Jenny Lopez Beltran – Ciudad Obregón / Mexico


Are you trying to propagate new insights on universal Truth through your writing?


There is no universal truth that is not already present in every cell of every human being. When a reader reaches an insight through what I write, they merely recognize a truth that is already within. With divine reality, no idea or insight is ever new, no matter in which way it is transmitted. It is just a reminder of something forgotten; a memory that is reawakened.



Anupama Garg – Kanpur / India


Shamanic practices, or at least the rituals that merit this appellation, are expressions of a specific culture from which Shamans belong. Yet, they all seem to be able to accede to similar states of consciousness. How do you explain that?

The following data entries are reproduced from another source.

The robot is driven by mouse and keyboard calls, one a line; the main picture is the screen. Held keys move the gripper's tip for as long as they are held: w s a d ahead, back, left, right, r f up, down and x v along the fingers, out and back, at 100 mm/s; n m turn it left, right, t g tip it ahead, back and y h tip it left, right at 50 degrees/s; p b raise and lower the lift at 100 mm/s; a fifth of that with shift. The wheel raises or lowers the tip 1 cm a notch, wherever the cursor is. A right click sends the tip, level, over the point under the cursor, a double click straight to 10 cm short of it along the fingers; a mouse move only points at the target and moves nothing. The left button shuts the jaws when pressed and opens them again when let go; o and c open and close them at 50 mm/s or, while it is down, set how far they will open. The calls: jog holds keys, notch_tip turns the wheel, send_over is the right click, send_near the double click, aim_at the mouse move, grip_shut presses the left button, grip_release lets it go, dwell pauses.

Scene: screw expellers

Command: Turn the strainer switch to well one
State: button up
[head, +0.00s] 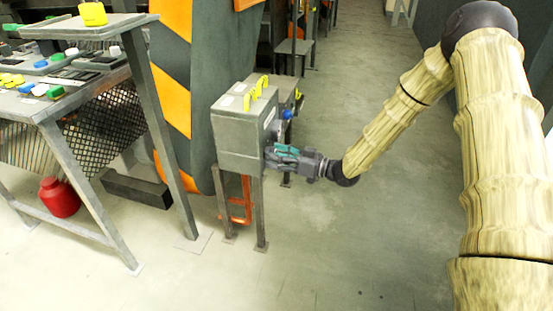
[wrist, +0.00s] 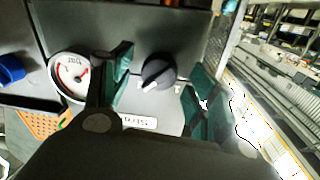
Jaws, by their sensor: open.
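The strainer switch shows in the wrist view as a black rotary knob (wrist: 157,72) with a white pointer mark, on the grey face of a control box (wrist: 155,25). The mark points down and to the left. A white label below it is partly hidden, so I cannot read it fully. My gripper (wrist: 160,88) is open, with one teal-padded finger on each side of the knob; I cannot tell whether either touches it. In the head view my gripper (head: 274,155) is at the right side of the grey box (head: 240,140), and the knob is hidden there.
A round gauge (wrist: 72,75) is left of the knob, and a blue knob (wrist: 10,70) is farther left. Yellow handles (head: 257,87) stand on the box top. A sloped console (head: 60,80) and a red container (head: 58,197) are at left. Floor right of the box is clear.

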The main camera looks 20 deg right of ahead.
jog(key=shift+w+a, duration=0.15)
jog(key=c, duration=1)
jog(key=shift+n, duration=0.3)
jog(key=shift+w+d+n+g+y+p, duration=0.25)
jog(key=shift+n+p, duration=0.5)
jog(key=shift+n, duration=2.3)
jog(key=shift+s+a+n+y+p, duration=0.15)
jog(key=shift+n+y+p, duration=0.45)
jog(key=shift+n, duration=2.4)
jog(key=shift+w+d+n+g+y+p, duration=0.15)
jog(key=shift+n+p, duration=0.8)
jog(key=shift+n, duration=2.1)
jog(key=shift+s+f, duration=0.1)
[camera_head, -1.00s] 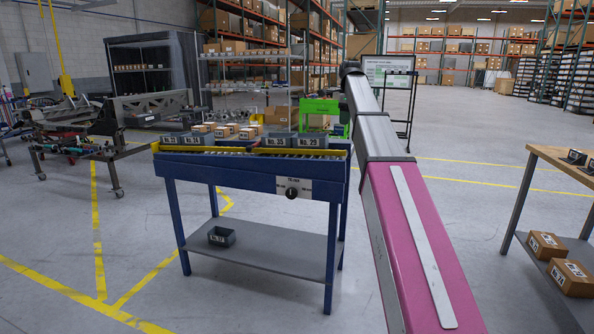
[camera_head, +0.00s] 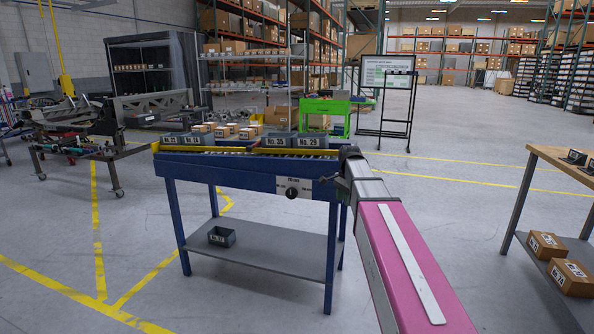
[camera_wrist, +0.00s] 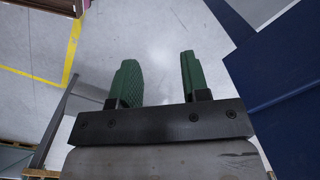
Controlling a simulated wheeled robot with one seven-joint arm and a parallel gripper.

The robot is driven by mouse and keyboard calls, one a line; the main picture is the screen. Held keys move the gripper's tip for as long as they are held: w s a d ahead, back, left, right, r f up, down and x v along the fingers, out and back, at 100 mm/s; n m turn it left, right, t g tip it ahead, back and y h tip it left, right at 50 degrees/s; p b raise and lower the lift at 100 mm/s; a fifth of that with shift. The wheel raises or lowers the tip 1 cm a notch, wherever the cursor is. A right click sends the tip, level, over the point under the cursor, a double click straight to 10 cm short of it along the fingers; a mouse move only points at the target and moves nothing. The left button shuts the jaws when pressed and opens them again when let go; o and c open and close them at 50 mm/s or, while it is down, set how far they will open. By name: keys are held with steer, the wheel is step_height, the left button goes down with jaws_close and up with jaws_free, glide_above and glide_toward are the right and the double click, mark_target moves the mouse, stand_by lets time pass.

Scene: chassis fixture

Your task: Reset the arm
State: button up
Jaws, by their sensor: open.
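My gripper shows in the wrist view (camera_wrist: 158,80) with its two green fingers apart and nothing between them, over grey floor. In the head view my pink and grey arm reaches forward from the lower right. Its far end is at the right end of the blue workbench (camera_head: 252,175), and the gripper fingers there are too small and hidden to make out clearly. In the wrist view the blue bench also shows close on the right (camera_wrist: 285,90). I cannot tell whether the arm touches it.
Grey bins (camera_head: 276,139) and small boxes stand on the bench top. One bin (camera_head: 221,236) sits on its lower shelf. A wooden table (camera_head: 556,157) with boxes below is at the right. A metal frame cart (camera_head: 75,145) is at the left. Floor between the bench and wooden table is clear.

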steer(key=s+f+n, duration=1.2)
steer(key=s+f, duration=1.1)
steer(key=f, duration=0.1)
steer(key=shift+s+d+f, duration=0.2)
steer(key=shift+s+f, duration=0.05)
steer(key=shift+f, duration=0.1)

Let’s define first the terms “Shaman” and “Shamanism”. Today, these terms are on the verge of losing their value because they often refer to many types of practitioners and their rites, which are completely different from each other. Shamans are people who are conscious of a complex, intelligent and timeless reality which is not accessible by everybody. This reality, though, overlaps everyday reality, making the ordinary and this reality interdependent. Using specific techniques, a Shaman is able to send a part of his being into this other reality. What this other reality looks like, and the techniques used to access it, differ from culture to culture, but there are many similarities in their rites; notably, the use of drums, dance, fasting, perspiration, meditation, and even the use of some hallucinogenic plants. When a Shaman is immersed into this other reality, he forgets about his personal history and the limitations of his culture, thus allowing him access to a higher consciousness where he is then aware of unseen and intelligent energies. Depending on his courage and perseverance, this can lead him to new paths of knowledge or wisdom.